Every entry needs to be reproduced exactly.

Robot tool calls:
..........

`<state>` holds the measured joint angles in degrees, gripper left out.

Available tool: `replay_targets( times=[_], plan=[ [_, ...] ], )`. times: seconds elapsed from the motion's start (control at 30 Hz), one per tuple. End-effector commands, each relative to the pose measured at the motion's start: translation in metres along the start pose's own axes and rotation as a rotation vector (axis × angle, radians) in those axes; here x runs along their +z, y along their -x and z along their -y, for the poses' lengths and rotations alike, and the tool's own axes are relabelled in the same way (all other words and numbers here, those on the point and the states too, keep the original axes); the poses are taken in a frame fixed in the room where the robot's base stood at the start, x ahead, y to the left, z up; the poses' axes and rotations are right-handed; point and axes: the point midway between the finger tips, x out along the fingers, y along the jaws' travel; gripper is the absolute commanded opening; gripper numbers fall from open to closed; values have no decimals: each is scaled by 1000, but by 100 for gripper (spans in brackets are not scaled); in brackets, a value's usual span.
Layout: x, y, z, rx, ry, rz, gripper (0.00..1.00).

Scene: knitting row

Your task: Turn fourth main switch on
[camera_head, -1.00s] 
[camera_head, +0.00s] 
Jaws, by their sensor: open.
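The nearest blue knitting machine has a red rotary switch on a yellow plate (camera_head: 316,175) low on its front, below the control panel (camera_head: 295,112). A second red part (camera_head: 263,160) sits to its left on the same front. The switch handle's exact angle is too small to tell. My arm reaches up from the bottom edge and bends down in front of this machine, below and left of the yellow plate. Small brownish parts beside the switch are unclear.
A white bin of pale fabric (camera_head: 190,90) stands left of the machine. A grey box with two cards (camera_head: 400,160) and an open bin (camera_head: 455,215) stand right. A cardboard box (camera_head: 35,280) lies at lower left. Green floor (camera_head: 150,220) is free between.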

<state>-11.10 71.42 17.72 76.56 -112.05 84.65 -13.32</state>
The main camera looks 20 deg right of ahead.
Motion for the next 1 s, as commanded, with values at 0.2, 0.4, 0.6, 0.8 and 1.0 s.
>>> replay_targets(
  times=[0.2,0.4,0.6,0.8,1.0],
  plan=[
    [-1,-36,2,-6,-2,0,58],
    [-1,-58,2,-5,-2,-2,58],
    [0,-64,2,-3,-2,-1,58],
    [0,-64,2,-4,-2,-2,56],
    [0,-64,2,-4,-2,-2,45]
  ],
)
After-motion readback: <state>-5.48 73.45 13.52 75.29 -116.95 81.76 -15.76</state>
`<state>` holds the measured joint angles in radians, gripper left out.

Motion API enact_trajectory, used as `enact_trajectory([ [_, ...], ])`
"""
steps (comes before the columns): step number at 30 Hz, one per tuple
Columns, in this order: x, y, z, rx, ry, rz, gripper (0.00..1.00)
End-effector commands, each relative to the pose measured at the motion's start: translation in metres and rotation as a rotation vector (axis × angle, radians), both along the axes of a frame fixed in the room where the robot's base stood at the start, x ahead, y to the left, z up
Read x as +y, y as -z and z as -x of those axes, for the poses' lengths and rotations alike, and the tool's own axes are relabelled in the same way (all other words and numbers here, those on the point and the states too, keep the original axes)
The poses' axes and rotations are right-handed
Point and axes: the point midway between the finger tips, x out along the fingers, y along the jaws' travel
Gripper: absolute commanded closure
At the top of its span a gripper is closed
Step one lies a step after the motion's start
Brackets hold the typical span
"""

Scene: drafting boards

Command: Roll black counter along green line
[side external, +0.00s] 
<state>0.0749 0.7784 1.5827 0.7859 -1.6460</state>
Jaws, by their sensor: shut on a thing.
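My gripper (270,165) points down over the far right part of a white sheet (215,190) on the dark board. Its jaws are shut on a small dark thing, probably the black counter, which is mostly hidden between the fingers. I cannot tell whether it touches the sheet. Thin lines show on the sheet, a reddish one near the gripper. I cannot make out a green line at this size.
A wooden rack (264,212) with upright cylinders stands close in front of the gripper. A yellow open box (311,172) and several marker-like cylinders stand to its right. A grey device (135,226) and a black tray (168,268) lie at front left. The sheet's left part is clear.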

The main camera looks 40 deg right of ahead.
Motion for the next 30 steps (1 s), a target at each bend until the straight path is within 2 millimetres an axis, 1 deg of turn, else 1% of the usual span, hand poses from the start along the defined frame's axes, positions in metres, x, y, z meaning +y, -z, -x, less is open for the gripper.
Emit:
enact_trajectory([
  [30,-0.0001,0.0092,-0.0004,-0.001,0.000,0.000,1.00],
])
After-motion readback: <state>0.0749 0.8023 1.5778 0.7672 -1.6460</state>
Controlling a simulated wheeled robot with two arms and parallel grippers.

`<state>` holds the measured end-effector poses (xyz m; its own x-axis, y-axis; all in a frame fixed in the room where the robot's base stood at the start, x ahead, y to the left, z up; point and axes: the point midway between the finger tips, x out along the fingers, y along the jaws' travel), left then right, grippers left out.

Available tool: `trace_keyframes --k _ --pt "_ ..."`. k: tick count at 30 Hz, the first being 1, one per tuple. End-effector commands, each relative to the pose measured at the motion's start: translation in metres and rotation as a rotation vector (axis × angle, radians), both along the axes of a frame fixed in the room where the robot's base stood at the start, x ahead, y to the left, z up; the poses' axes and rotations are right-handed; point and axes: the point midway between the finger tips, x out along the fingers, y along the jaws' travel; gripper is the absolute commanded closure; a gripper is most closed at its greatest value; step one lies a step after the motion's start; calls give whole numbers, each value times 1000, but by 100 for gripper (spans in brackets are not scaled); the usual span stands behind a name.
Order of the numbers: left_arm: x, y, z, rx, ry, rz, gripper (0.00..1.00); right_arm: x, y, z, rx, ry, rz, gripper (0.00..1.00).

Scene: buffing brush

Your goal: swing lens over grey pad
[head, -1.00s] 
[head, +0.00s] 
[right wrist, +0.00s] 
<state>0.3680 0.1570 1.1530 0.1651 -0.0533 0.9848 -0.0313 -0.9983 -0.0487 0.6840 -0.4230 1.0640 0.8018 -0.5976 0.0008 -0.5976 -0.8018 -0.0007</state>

..........

TASK RESULT:
`<state>` holds the measured joint angles in degrees, gripper left out.

Available tool: `replay_targets( times=[_], plan=[ [_, ...] ], )`. times: seconds elapsed from the motion's start (control at 30 Hz), one per tuple. End-effector commands, each relative to the pose measured at the motion's start: translation in metres along the start pose's own axes and rotation as a rotation vector (axis × angle, radians) in those axes; here x runs along their +z, y along their -x and z along their -y, for the poses' lengths and rotations alike, and the tool's own axes are relabelled in the same way (all other words and numbers here, those on the point and the states too, keep the original axes); the poses are taken in a frame fixed in the room where the robot's base stood at the start, x ahead, y to the left, z up; the poses' axes and rotations are right-handed; point and axes: the point midway between the finger tips, x out along the fingers, y along the jaws' travel; gripper is the absolute commanded opening; gripper numbers fall from open to closed; values have no decimals: each is scaled by 1000, but by 100 for gripper (spans in brackets are not scaled); in brackets, a value's usual span.
Layout: x, y, z, rx, ry, rz, gripper (0.00..1.00).

Scene: knitting row

Your task: Turn fourth main switch on
[camera_head, -1.00s] 
[camera_head, +0.00s] 
Jaws, by their sensor: open.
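The nearest blue knitting machine has a red rotary switch on a yellow plate (camera_head: 316,175) low on its front, below the control panel (camera_head: 295,112). A second red part (camera_head: 263,160) sits to its left on the same front. The switch handle's exact angle is too small to tell. My arm reaches up from the bottom edge and bends down in front of this machine, below and left of the yellow plate. Small brownish parts beside the switch are unclear.
A white bin of pale fabric (camera_head: 190,90) stands left of the machine. A grey box with two cards (camera_head: 400,160) and an open bin (camera_head: 455,215) stand right. A cardboard box (camera_head: 35,280) lies at lower left. Green floor (camera_head: 150,220) is free between.

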<state>-11.10 71.42 17.72 76.56 -112.05 84.65 -13.32</state>
The main camera looks 20 deg right of ahead.
Motion for the next 1 s, as commanded, with values at 0.2, 0.4, 0.6, 0.8 and 1.0 s.
>>> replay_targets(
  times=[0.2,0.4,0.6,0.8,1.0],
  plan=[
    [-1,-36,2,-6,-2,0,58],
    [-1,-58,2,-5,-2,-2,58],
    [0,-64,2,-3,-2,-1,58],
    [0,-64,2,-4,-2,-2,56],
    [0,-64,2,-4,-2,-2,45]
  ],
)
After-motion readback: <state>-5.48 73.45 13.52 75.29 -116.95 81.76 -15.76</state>
`<state>` holds the measured joint angles in radians, gripper left out.

Motion API enact_trajectory, used as `enact_trajectory([ [_, ...], ])`
"""
steps (comes before the columns): step number at 30 Hz, one per tuple
Columns, in this order: x, y, z, rx, ry, rz, gripper (0.00..1.00)
End-effector commands, each relative to the pose measured at the motion's start: translation in metres and rotation as a rotation vector (axis × angle, radians), both along the axes of a frame fixed in the room where the robot's base stood at the start, x ahead, y to the left, z up
Read x as +y, y as -z and z as -x of those axes, for the poses' lengths and rotations alike, and the tool's own axes are relabelled in the same way (all other words and numbers here, those on the point and the states too, keep the original axes)
The poses' axes and rotations are right-handed
Point and axes: the point midway between the finger tips, x out along the fingers, y along the jaws' travel
Gripper: absolute commanded closure
At the top of its span a gripper is closed
Step one lies a step after the motion's start
Brackets hold the typical span
"""

Scene: drafting boards

Command: Roll black counter along green line
[side external, +0.00s] 
<state>0.0749 0.7784 1.5827 0.7859 -1.6460</state>
Jaws, by their sensor: shut on a thing.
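My gripper (270,165) points down over the far right part of a white sheet (215,190) on the dark board. Its jaws are shut on a small dark thing, probably the black counter, which is mostly hidden between the fingers. I cannot tell whether it touches the sheet. Thin lines show on the sheet, a reddish one near the gripper. I cannot make out a green line at this size.
A wooden rack (264,212) with upright cylinders stands close in front of the gripper. A yellow open box (311,172) and several marker-like cylinders stand to its right. A grey device (135,226) and a black tray (168,268) lie at front left. The sheet's left part is clear.

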The main camera looks 40 deg right of ahead.
Motion for the next 30 steps (1 s), a target at each bend until the straight path is within 2 millimetres an axis, 1 deg of turn, else 1% of the usual span, hand poses from the start along the defined frame's axes, positions in metres, x, y, z meaning +y, -z, -x, less is open for the gripper.
Emit:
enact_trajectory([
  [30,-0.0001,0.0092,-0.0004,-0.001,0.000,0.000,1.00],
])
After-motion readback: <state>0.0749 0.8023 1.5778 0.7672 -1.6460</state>
Controlling a simulated wheeled robot with two arms and parallel grippers.

`<state>` holds the measured end-effector poses (xyz m; its own x-axis, y-axis; all in a frame fixed in the room where the robot's base stood at the start, x ahead, y to the left, z up; point and axes: the point midway between the finger tips, x out along the fingers, y along the jaws' travel), left then right, grippers left out.

Available tool: `trace_keyframes --k _ --pt "_ ..."`. k: tick count at 30 Hz, the first being 1, one per tuple. End-effector commands, each relative to the pose measured at the motion's start: translation in metres and rotation as a rotation vector (axis × angle, radians), both along the axes of a frame fixed in the room where the robot's base stood at the start, x ahead, y to the left, z up; the poses' axes and rotations are right-handed; point and axes: the point midway between the finger tips, x out along the fingers, y along the jaws' travel; gripper is the absolute commanded closure; a gripper is most closed at its greatest value; step one lies a step after the motion's start; calls give whole numbers, each value times 1000, but by 100 for gripper (spans in brackets are not scaled); the usual span stands behind a name.
Order of the numbers: left_arm: x, y, z, rx, ry, rz, gripper (0.00..1.00); right_arm: x, y, z, rx, ry, rz, gripper (0.00..1.00).

Scene: buffing brush

Your goal: swing lens over grey pad
[head, -1.00s] 
[head, +0.00s] 
[right wrist, +0.00s] 
<state>0.3680 0.1570 1.1530 0.1651 -0.0533 0.9848 -0.0313 -0.9983 -0.0487 0.6840 -0.4230 1.0640 0.8018 -0.5976 0.0008 -0.5976 -0.8018 -0.0007</state>

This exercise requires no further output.